Bocephus King, Willie Dixon God Damn! – One of the West Coast’s most under-appreciated songwriters, Bocephus Kinghas been recording his unique take on Americana (a mix of folk, blues, country, folk and pop) for over ten years. This album, his fifth, runs the gamut, from the acoustic intimacy of “The Epiphany of the Saints” to the epic arrangement of “The Myth of Philadelphia”.

MYTHS, s/t – This two-woman unit crashes the electro-rock party with a debut that is noisy and raging, chaotic and controlled, dark and not-quite-as-dark. Abrasively beautiful, or perhaps beautifully abrasive.

Video – MYTHS, “Prism Portraits”:

No Gold, s/t (Unfamiliar Records) – Guitar, bass and drums butt up against ultra-modern electro-pop production on this debut of hypnotic grooves, slinky melodies and tropical jams. You can hear the record on the No Gold Facebook page.

Dixie’s Death Pool, The Man With Flowering Hands (Drip Audio) – Dark-night-of-the-soul atmospherics dominate on this latest release from Lee Hutzulak. Bonus points for Guided By Voices-worthy track titles like “A Return to Science Fiction” and “Let’s Sleep on Beautiful Plans”.

Video – Dixie’s Death Pool, “Tranquilizer”:

Jackie Valentine, Building Walls and Burning Bridges (604 Records) – For this one, we’ll quote our esteemed colleague (and sometime Snipe contributor) Adrian Mack in the Georgia Straight: “… a scarily accomplished debut that sounds like the Jackson Five collaborating with ELO…”

Video – Jackie Valentine, “Someone to Go Home With”:


Terror Bird, Human Culture (Night People) – Heavy on the synths and Goth-’80s mood, but based around some solid pop songs.

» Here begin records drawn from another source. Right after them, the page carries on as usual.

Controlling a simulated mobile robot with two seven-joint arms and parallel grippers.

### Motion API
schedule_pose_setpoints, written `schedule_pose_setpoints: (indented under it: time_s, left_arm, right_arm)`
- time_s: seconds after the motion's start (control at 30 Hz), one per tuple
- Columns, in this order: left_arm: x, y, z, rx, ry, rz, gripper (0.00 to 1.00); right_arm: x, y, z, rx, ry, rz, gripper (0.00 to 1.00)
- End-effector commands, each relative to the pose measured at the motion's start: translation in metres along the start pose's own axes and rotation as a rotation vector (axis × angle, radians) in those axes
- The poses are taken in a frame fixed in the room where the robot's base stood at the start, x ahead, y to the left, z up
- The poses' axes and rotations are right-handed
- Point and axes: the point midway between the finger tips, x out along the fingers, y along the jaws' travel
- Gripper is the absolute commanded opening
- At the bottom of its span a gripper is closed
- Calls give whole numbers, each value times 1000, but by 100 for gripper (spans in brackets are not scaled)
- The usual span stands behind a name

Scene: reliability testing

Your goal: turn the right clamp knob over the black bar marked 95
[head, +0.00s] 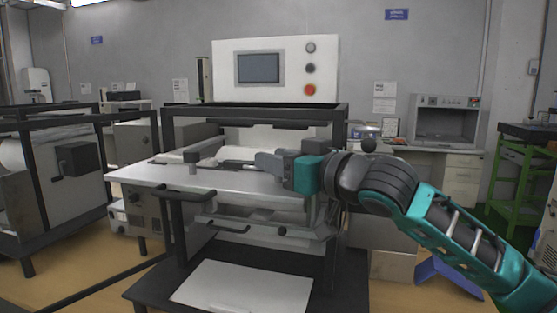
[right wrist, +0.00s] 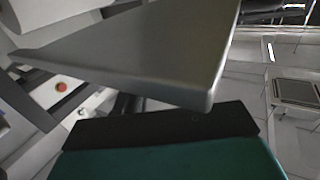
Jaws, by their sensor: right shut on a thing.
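The grey machine has a light metal table plate (head: 150,176), with a dark knob (head: 191,156) standing on its left part. My right gripper (head: 264,161), with grey fingers and a teal body, reaches in from the right, over the right part of the plate. It is shut on the right clamp knob, which its fingers hide in the head view. In the right wrist view a broad grey finger (right wrist: 150,50) fills the middle and also hides the knob. A bar lies across the plate behind the fingers; no marking 95 can be read. My left gripper is not in view.
A black frame (head: 250,108) spans above the plate. Behind it stands a white panel (head: 225,62) with a screen (head: 258,67) and a red button (head: 310,90). Black handles (head: 187,194) stick out at the front edge. Another machine (head: 60,175) stands at left.

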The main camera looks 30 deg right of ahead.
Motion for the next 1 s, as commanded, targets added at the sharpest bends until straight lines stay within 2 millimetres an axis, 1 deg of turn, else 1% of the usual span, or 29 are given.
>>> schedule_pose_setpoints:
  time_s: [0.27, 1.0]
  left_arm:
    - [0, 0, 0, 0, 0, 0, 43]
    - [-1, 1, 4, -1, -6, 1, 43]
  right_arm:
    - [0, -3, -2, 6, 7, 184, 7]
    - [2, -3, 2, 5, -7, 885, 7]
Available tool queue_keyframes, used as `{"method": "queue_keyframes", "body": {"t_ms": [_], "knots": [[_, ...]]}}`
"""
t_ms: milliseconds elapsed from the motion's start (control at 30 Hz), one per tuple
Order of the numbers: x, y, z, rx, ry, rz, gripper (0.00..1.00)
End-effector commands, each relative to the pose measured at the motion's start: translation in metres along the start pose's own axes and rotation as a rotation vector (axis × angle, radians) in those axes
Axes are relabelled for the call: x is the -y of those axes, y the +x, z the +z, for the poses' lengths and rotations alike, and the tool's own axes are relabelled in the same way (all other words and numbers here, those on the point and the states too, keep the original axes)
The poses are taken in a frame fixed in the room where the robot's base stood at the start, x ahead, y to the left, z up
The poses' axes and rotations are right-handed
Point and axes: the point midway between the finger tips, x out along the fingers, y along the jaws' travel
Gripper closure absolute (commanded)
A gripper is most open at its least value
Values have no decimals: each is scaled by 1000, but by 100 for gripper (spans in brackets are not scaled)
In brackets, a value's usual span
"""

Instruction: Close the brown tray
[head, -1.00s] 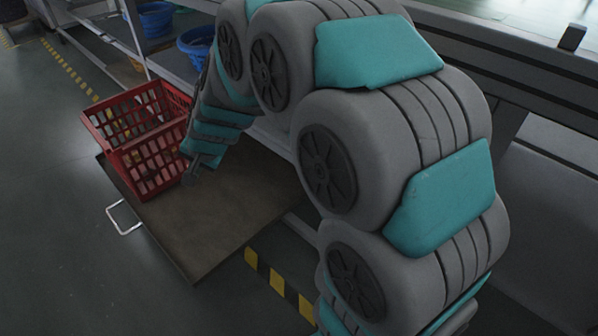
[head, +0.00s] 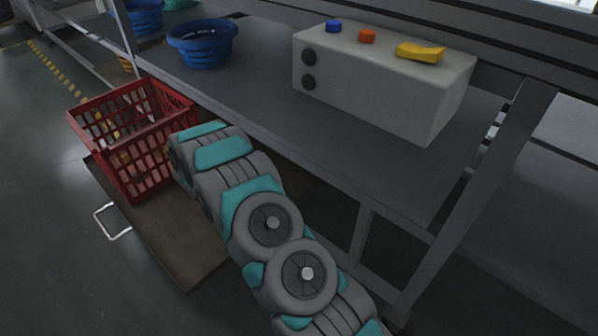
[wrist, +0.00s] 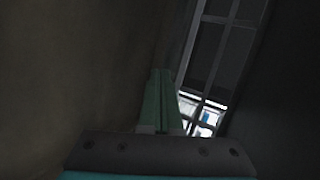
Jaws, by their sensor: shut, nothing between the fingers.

Video – Terror Bird, “Shame Is On Your Side”:

Louise Burns, Mellow Drama (Light Organ Records) – The debut from former Lillix bassist Burns, Mellow Drama is an underrated album of crafty and catchy ’60s-influenced pop. Lovers of Beach House should check out the tune “Drop Names Not Bombs”. [Note: according to Burns’ Twitter page, she currently resides in Toronto, but we believe she was still B.C.-based when the album was released earlier this year.]

Video – Louise Burns, “Island Vacation”:

41st and Home, Raised By Wolves – Insistent, large-hearted indie-pop from a self-sufficient five-piece featuring science students-turned-songwriters. There’s a little Sea & Cake in the vocals, a little Hey Rosetta! in the arrangements. Hear Raised By Wolves at the 41st and Home bandcamp page.

Honourable mentions – Shearing Pinx, Night Danger (Isolated Now Waves);  The Oh Wells, Not That Girl From Transformers; Benoit Delbecq/Francois Houle, Because She Hoped (Songlines); Tyranahorse, Ghostwolfmotherhawk… ; Adaline, Modern Romantics (Light Organ); Adrian Glynn, Bruise (Light Organ Records); Scythia, … Of Exile; Longwalkshortdock, Bigger Fish Frying; Basketball, Maw (The Broadway to Boundary); Far Far Away, AstroLogical (Jellfyish Recordings); Secret Mommy, The Mall; Peace, My Face (Pop Echo Records); Wars, Pacey from Mighty Ducks.